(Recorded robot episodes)

— Start —

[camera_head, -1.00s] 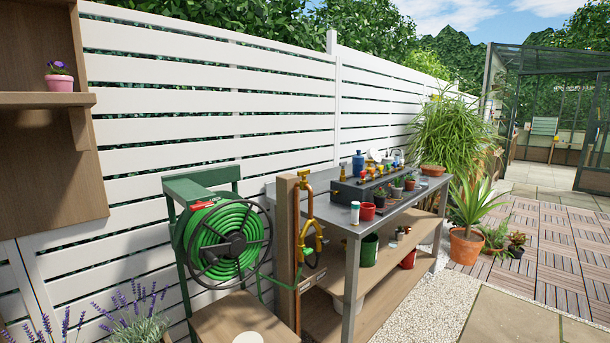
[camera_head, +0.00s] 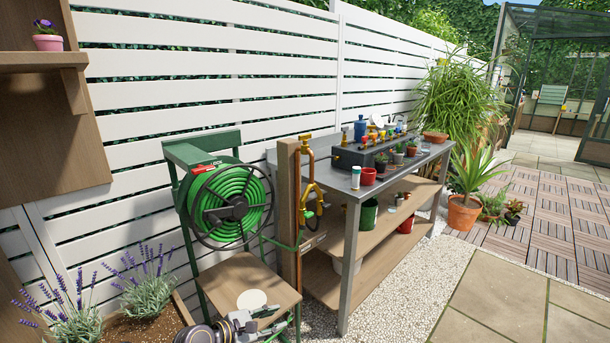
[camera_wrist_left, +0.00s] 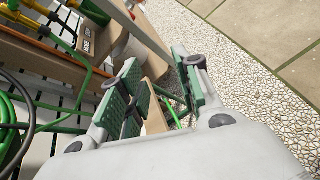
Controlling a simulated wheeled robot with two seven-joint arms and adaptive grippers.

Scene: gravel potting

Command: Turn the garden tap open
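The garden tap is on a copper pipe (camera_head: 310,170) fixed to a wooden post (camera_head: 289,200). Brass fittings (camera_head: 305,140) sit at the top, and a yellow, loop-shaped part (camera_head: 318,196) sits lower. My left gripper (camera_head: 272,320) is at the bottom edge of the head view, low in front of the post and apart from the tap. In the left wrist view my left gripper (camera_wrist_left: 160,92) has its green-padded fingers spread with nothing held between them. Yellow parts (camera_wrist_left: 12,8) show at that view's top left corner. My right gripper is out of view.
A green hose reel (camera_head: 232,205) stands left of the post, with a wooden shelf (camera_head: 245,285) below it. A potting bench (camera_head: 352,215) with pots stands just right of the post. Lavender (camera_head: 150,285) grows at lower left. Gravel (camera_head: 400,300) in front is clear.

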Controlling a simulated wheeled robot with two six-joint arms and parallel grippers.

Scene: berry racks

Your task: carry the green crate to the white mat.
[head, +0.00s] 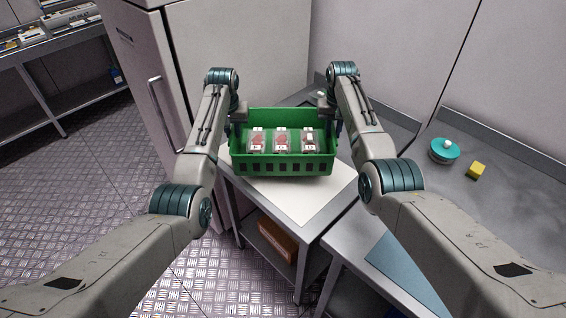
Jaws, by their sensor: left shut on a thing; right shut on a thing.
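The green crate (283,168) is in the middle of the head view, level, with 3 clear punnets of red fruit (282,140) in a row inside. My left gripper (238,117) is shut on the crate's left end. My right gripper (328,117) is shut on its right end; both fingertips are partly hidden. The white mat (300,200) lies on the small metal table, under and in front of the crate. I cannot tell whether the crate touches the mat or hangs just above it.
A tall grey cabinet (240,50) stands behind on the left. On the right metal counter (440,210) are a teal round object (444,152), a yellow block (476,170) and a blue mat (405,272). A brown box (278,238) sits on the table's lower shelf. The floor at left is clear.

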— End —

In the copy, include all records verbatim but no images.

» FINAL RESULT
[camera_head, -1.00s] 
[camera_head, +0.00s] 
[camera_wrist_left, +0.00s] 
Controlling a simulated wheeled robot with two seven-joint arms and adaptive grippers.

Scene: gravel potting

Command: Turn the garden tap open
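The garden tap is on a copper pipe (camera_head: 310,170) fixed to a wooden post (camera_head: 289,200). Brass fittings (camera_head: 305,140) sit at the top, and a yellow, loop-shaped part (camera_head: 318,196) sits lower. My left gripper (camera_head: 272,320) is at the bottom edge of the head view, low in front of the post and apart from the tap. In the left wrist view my left gripper (camera_wrist_left: 160,92) has its green-padded fingers spread with nothing held between them. Yellow parts (camera_wrist_left: 12,8) show at that view's top left corner. My right gripper is out of view.
A green hose reel (camera_head: 232,205) stands left of the post, with a wooden shelf (camera_head: 245,285) below it. A potting bench (camera_head: 352,215) with pots stands just right of the post. Lavender (camera_head: 150,285) grows at lower left. Gravel (camera_head: 400,300) in front is clear.

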Controlling a simulated wheeled robot with two six-joint arms and parallel grippers.

Scene: berry racks

Your task: carry the green crate to the white mat.
[head, +0.00s] 
Jaws, by their sensor: left shut on a thing; right shut on a thing.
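The green crate (283,168) is in the middle of the head view, level, with 3 clear punnets of red fruit (282,140) in a row inside. My left gripper (238,117) is shut on the crate's left end. My right gripper (328,117) is shut on its right end; both fingertips are partly hidden. The white mat (300,200) lies on the small metal table, under and in front of the crate. I cannot tell whether the crate touches the mat or hangs just above it.
A tall grey cabinet (240,50) stands behind on the left. On the right metal counter (440,210) are a teal round object (444,152), a yellow block (476,170) and a blue mat (405,272). A brown box (278,238) sits on the table's lower shelf. The floor at left is clear.

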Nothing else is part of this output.